:: Exercise task ::
Pull out every line below containing the word "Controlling".
[START Supplied material]
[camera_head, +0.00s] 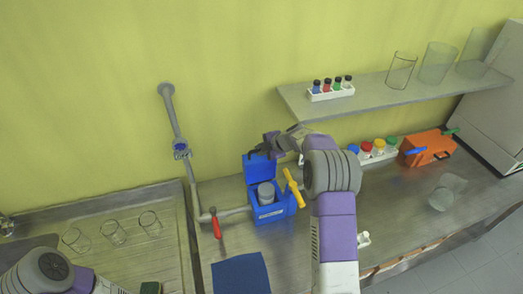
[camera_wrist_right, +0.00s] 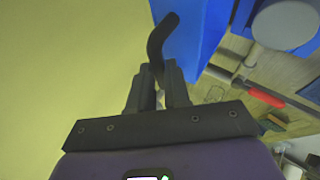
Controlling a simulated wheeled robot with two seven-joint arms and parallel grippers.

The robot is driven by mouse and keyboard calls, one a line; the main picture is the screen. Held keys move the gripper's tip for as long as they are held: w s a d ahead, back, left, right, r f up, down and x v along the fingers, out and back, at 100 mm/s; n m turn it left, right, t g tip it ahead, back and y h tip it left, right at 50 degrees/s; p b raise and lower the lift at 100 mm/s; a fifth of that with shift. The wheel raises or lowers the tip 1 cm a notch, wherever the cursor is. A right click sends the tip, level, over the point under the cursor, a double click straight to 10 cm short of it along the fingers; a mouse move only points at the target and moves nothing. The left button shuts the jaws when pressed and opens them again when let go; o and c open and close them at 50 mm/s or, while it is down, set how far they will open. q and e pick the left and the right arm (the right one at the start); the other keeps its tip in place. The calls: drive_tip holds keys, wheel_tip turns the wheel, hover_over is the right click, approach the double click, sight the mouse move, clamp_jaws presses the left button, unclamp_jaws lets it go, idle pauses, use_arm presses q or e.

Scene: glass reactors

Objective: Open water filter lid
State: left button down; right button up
[END Supplied material]
[START Supplied material]
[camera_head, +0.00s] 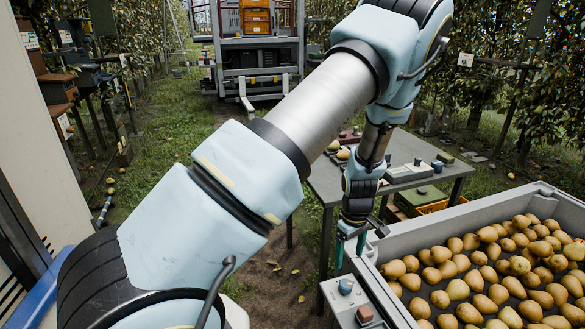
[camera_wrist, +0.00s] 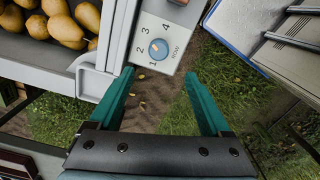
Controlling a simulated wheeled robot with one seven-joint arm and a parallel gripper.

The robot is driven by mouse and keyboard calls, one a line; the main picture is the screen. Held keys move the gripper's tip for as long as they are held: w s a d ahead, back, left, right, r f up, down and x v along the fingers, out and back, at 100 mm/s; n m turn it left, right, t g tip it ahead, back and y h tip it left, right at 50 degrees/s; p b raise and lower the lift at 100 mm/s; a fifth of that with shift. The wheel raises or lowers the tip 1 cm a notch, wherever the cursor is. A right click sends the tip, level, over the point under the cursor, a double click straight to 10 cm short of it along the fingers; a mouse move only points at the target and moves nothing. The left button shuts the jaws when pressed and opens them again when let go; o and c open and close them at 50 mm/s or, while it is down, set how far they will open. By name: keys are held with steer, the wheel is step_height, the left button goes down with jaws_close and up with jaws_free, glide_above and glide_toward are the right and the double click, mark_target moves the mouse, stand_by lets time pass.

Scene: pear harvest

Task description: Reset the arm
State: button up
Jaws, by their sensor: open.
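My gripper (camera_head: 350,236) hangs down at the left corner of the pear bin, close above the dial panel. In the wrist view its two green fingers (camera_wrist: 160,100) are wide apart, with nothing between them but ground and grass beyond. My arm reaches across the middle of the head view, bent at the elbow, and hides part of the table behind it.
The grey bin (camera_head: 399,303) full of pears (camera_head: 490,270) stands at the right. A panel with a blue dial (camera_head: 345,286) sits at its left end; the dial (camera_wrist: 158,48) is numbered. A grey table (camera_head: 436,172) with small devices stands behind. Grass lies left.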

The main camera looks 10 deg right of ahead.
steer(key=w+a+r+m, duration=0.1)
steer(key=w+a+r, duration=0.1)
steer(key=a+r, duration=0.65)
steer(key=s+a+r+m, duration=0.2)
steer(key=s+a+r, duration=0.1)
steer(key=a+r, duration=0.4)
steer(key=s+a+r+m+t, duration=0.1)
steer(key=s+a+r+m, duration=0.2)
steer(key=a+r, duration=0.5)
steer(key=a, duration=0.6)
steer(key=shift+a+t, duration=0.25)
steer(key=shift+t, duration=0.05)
[END Supplied material]
:: Output ::
Controlling a simulated wheeled robot with two seven-joint arms and parallel grippers.
Controlling a simulated wheeled robot with one seven-joint arm and a parallel gripper.

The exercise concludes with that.